Melalui skenario kelembagaan terintegrasi ini, peran BMUD adalah sangat penting dalam kaitan pemasaran produk yang bermuara eksport maupun antar daerah, sementara sentra yang berbasis ditingkat kecamatan dan UMKM ditingkat desa berada dalam satu sistem manajerial melakukan proses produksi yang dimediasi langsung oleh pihak PTN dan atau PTS. Secara spesifik peran PTN dan atau PTS berkaitan dengan pembinaan teknis produksi yang berkualitas dan mediasi secara berkelanjutan terutama aspek neraca usaha dan upaya penambahan modal melalui perbankan dan Pemerintah Daerah. Secara skematis peran PTN dan atau PTS yang dimaksud dapat dilihat pada Gambar 7. Pada Gambar 7 terlihat bahwa peran PTN dan atau PTS sangat sentral atau penting untuk mengawal dan memediasi kebutuhan Kelompok Usaha Mikro terutama yang berkaitan dengan kebutuhan finansial dan teknis produksi. Oleh karena itu PTN dan atau PTS yang akan berperan untuk menghubungkan dan memediasi antara Kelompok Usaha dan anggotanya dengan pihak perbankan, pihak PEMDA (Dinas Perkebunan, Dinas Perindustrian, Perdagangan dan Koperasi) serta BUMD secara berkelanjutan. Usulan sistem kelembagaan ini bermula selain didasarkan pada faktor-faktor yang telah diuraikan sebelumnya juga didasarkan pada hasil analisis kelembagaan yang ada seperti Lembaga Ekonomi Masyarakat (LEM) yang masih menyisahkan kelemahan-kelemahan terutama yang terkait dengan pembinaan teknis produksi yang berkualitas dan pembinaan manajerial dalam aspek neraca usaha secara berkelanjutan.

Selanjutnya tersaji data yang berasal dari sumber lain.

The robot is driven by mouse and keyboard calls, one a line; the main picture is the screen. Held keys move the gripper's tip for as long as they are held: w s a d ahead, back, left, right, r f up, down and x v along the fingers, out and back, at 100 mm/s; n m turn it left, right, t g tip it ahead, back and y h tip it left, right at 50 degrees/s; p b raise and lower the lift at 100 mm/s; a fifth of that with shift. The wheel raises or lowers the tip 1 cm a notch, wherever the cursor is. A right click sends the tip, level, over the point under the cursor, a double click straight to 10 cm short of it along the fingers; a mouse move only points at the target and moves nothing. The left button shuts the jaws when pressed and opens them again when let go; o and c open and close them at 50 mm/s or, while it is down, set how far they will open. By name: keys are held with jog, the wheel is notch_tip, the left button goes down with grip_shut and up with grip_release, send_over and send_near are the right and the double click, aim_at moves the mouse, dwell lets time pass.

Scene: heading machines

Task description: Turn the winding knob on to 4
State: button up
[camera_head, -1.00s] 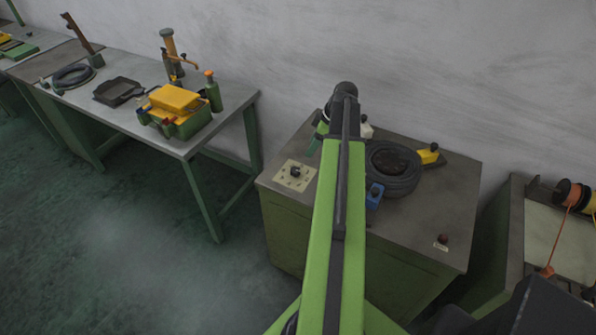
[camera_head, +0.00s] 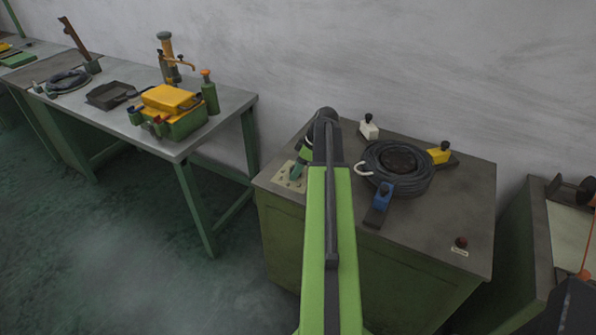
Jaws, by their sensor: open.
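The winding knob's beige dial plate (camera_head: 287,183) lies at the left front of the green cabinet's top. Its dots show in part, but the dark knob on it is hidden behind my gripper, and its setting cannot be read. My gripper (camera_head: 299,169) is open, with its green fingers low over the plate's right side. The black end of my arm covers part of them. Whether the fingers are around the knob or touching it cannot be told.
A dark coil (camera_head: 396,167) lies on the cabinet top, with a white block (camera_head: 369,131), a yellow block (camera_head: 438,156) and a blue block (camera_head: 383,194) around it. A red button (camera_head: 461,242) sits at the right front. A workbench (camera_head: 228,103) with tools stands to the left.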

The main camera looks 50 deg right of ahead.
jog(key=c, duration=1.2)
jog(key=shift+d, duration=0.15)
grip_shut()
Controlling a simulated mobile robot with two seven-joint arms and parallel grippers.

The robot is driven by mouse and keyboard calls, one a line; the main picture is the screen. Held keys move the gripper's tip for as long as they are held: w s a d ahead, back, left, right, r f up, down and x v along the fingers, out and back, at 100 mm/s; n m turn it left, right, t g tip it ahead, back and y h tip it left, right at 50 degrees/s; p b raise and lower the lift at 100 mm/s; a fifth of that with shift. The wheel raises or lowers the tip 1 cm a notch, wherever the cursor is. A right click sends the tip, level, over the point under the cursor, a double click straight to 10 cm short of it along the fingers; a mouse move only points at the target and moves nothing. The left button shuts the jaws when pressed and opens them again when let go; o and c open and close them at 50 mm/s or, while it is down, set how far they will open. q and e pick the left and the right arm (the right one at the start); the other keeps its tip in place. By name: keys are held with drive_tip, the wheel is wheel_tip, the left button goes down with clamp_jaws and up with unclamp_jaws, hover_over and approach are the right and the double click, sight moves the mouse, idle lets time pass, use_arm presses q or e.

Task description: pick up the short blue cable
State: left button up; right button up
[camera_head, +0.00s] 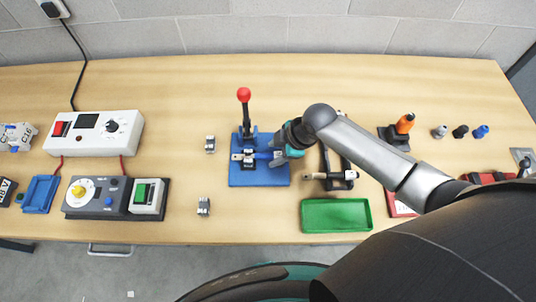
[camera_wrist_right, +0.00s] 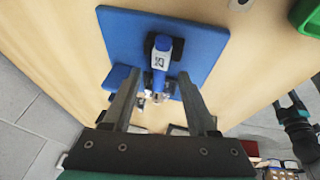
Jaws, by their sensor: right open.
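A short blue piece with a pale label and silvery end, which looks like the short blue cable (camera_wrist_right: 159,60), lies over the blue baseplate of the lever fixture. In the head view the cable (camera_head: 262,155) runs across the fixture, its right end partly hidden by my gripper. My right gripper (camera_head: 281,154) is at the right side of the fixture. In the right wrist view the right gripper (camera_wrist_right: 158,78) is open, with one finger on each side of the cable. I cannot tell whether they touch it. My left gripper is not in view.
The fixture's red-knobbed lever (camera_head: 243,95) stands upright just behind. A dark frame (camera_head: 325,165) and a green tray (camera_head: 336,215) are close on the right. Small metal parts (camera_head: 210,144) and control boxes (camera_head: 95,133) lie left.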

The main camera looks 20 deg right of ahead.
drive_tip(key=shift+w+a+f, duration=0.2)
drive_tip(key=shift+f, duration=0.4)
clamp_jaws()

Peran PTN /PTS dalam Kelembagaan Agroindustri Kelapa Terintegrasi

Perusahaan Daerah dalam bentuk Badan Usaha Milik Daerah (BUMD) sangat strategis dalam merangkul usaha mikro terutama dalam aspek manajerial dan kepastian pemasaran produk yang dihasilkan. Dengan demikian peran BUMD bukan hanya bergerak dalam bidang konstruksi seperti yang berjalan selama ini tetapi lebih memberikan penguatan terhadap produk usaha mikro yang bernilai strategis. Masih banyak hal yang seharusnya diuraikan yang berkaitan dengan peran BUMD serta kehadiran PTN dan atau PTS dalam sistem kelembagaan terintegrasi namun keterbatasan ruang sehingga tidak kami paparkan secara menyeluruh melalui media ini.

  1. KESIMPULAN

Berdasarkan uraian yang dipaparkan maka dapat disimpulkan sebagai berikut :

a. Usaha Kelapa Rakyat di Kabupaten Konawe Kepulauan diperlukan revitalisasi usaha budidaya baik dari aspek ekstensifikasi, intensifikasi maupun rehabilitasi;

b. Usaha pengolahan Kelapa Rakyat di Kabupten Konawe Kepulauan dapat diberdayakan melalui peningkatan peran dan fasilitasi antar lembaga dalam satu sistem kelembagaan terintegrasi secara berkelanjutan;

c. Peran BUMD dan Perguruan Tinggi Negeri(PTN) / Perguruan Tinggi Swasta (PTS) sangat strategis dalam menumbuh kembangkan Usaha Pengolahan Kelapa Rakyat dalam pola sistem terintegrasi.